We’ll describe a “typical” week in the Cotswolds, but be aware that every Cotswolds Experience week is somewhat unique! Your week might be organized differently, and experiences may be added or not included. And this sample itinerary doesn’t include some special stops we’d like to surprise you with when we’re together.
Day One (Saturday)
We’ll meet the group at the train station in the market town of Moreton-in-Marsh, on the direct line from London’s Paddington Station (a 90 minute trip). It’s a 15 minute drive to Chipping Campden and the friendly inn on the High Street that will be our home for the week.
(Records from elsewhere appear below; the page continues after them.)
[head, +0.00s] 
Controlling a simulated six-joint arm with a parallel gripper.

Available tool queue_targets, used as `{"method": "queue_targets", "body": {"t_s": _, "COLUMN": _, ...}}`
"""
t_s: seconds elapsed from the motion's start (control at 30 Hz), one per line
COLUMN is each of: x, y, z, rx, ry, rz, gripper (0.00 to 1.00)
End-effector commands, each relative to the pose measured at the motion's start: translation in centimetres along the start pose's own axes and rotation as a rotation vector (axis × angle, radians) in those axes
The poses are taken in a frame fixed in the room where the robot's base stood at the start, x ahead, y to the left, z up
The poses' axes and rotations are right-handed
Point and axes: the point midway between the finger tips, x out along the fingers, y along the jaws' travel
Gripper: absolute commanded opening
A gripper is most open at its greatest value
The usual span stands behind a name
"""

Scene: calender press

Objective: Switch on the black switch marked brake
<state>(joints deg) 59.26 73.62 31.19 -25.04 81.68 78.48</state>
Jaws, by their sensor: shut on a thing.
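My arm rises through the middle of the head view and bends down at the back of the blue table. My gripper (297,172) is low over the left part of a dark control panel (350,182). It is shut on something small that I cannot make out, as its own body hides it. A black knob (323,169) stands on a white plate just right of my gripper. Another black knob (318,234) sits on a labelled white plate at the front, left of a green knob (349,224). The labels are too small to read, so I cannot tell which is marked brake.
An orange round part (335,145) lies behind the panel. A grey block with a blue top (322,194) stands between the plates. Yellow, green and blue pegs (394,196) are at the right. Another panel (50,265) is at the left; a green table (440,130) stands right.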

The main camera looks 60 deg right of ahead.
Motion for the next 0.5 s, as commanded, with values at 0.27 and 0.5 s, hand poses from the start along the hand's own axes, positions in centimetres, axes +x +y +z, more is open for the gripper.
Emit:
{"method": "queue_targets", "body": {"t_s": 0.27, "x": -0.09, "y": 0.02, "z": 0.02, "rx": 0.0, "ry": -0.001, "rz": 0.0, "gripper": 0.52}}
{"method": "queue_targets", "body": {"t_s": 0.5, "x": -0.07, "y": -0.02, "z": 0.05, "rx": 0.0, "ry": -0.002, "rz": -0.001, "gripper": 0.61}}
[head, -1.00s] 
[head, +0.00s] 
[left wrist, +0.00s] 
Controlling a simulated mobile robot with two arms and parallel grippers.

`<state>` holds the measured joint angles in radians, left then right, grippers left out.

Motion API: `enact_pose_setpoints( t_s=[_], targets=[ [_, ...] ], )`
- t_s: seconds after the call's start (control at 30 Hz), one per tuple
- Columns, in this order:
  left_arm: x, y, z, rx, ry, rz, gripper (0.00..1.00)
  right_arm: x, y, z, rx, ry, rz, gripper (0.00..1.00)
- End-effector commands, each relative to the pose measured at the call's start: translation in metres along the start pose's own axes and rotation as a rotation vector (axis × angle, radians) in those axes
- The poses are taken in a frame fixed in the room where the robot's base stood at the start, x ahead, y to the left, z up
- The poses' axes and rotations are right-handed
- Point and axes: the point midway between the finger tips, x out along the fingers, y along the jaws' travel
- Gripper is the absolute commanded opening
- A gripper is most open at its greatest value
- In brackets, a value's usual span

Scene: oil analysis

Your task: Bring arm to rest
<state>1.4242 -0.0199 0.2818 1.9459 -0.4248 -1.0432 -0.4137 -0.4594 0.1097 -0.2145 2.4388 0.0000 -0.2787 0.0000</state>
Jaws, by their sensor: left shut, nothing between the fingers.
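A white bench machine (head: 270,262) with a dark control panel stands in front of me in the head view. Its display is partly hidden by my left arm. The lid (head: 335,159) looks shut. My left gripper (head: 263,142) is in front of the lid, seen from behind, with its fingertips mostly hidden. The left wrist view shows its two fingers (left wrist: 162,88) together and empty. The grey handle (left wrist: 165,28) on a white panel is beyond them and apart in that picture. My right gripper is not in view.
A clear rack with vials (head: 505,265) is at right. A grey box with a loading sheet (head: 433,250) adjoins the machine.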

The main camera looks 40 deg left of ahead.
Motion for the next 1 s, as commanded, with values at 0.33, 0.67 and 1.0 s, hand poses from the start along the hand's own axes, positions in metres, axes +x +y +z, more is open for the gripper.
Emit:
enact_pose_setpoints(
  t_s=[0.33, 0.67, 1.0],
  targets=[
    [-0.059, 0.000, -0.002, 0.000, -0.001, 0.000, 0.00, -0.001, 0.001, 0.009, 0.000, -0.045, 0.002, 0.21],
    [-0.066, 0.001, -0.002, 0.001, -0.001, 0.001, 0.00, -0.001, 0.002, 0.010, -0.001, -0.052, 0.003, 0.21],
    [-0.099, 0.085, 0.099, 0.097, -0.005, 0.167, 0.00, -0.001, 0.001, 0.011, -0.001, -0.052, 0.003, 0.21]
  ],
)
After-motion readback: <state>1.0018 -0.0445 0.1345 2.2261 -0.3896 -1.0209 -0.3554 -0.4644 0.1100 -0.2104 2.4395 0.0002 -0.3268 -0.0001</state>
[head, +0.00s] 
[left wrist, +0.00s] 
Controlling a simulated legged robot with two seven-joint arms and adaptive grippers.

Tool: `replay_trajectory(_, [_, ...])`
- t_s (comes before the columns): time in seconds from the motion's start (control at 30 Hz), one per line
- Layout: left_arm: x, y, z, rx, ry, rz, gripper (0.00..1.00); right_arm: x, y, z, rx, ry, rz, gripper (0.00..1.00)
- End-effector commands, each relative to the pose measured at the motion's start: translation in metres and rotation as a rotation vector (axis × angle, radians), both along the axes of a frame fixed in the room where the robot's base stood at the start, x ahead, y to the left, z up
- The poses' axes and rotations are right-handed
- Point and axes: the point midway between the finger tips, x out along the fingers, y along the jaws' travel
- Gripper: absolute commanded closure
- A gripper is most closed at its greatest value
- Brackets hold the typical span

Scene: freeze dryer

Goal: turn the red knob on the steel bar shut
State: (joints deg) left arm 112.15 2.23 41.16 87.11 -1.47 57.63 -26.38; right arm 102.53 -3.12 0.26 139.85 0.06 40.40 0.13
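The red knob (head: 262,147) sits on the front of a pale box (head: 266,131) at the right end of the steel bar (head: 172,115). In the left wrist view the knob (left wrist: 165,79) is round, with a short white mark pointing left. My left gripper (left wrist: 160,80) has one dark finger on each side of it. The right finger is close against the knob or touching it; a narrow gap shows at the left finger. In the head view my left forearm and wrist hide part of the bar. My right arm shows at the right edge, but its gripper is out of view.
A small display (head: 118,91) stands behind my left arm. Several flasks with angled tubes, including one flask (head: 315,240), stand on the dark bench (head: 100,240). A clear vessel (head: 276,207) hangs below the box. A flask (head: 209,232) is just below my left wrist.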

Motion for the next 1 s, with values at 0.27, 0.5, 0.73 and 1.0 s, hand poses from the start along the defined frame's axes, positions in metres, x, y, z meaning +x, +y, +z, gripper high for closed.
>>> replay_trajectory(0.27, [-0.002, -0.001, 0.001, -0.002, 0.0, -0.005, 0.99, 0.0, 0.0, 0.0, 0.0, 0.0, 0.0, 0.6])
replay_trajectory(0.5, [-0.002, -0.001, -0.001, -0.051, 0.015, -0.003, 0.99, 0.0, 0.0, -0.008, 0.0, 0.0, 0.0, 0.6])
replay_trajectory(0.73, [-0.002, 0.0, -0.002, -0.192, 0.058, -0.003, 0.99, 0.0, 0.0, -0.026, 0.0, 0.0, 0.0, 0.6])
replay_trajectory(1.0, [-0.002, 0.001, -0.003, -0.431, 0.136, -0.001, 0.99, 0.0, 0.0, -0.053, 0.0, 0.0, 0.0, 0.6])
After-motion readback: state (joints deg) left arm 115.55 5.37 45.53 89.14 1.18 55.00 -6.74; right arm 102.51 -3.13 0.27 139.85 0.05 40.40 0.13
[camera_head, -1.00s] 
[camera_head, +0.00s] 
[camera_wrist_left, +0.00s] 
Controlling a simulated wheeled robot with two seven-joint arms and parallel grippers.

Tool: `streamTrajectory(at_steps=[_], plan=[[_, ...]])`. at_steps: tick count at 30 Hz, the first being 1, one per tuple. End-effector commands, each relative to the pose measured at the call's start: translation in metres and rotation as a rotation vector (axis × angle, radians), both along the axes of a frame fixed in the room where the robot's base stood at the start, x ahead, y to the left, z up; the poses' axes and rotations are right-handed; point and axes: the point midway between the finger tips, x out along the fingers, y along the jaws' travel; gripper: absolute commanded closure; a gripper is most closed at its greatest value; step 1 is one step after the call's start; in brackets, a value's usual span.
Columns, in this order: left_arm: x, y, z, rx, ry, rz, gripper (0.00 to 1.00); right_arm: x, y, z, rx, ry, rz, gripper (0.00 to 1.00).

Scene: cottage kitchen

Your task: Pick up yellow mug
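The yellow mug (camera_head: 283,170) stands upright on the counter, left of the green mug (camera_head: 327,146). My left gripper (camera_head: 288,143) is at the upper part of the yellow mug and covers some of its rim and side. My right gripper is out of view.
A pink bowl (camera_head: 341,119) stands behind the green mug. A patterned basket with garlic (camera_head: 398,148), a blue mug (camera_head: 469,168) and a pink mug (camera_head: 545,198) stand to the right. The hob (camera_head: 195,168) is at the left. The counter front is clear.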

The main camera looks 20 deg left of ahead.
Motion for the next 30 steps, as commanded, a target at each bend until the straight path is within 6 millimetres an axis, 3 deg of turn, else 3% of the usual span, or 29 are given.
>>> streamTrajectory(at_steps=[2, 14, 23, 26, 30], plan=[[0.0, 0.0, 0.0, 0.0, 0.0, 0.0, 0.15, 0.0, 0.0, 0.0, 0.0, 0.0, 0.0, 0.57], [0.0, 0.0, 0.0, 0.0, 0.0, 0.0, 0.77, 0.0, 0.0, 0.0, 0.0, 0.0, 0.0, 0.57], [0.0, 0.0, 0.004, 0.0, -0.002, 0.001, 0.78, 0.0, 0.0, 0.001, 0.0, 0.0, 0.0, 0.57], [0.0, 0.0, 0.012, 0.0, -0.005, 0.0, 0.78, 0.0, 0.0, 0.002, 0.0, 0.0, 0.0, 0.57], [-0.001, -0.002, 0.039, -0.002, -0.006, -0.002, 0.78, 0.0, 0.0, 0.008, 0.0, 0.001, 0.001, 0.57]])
You’ll have time at the hotel to unpack and settle in, and then we’ll take a stroll around the town. Later that evening we’ll meet for drinks at the inn’s pub. Over a wonderful dinner in a private dining room room, we’ll get to know each other and discuss our plans for the week.
Day Two (Sunday)
This morning we’ll drive through the lush green countryside to the village of Winchcombe. Our destination is Sudeley Castle, a stately home built in the 15th century. The castle is best known as the home of Katherine Parr, the surviving sixth wife of King Henry VIII. The castle is surrounded by beautiful gardens and includes a museum and an interesting aviary.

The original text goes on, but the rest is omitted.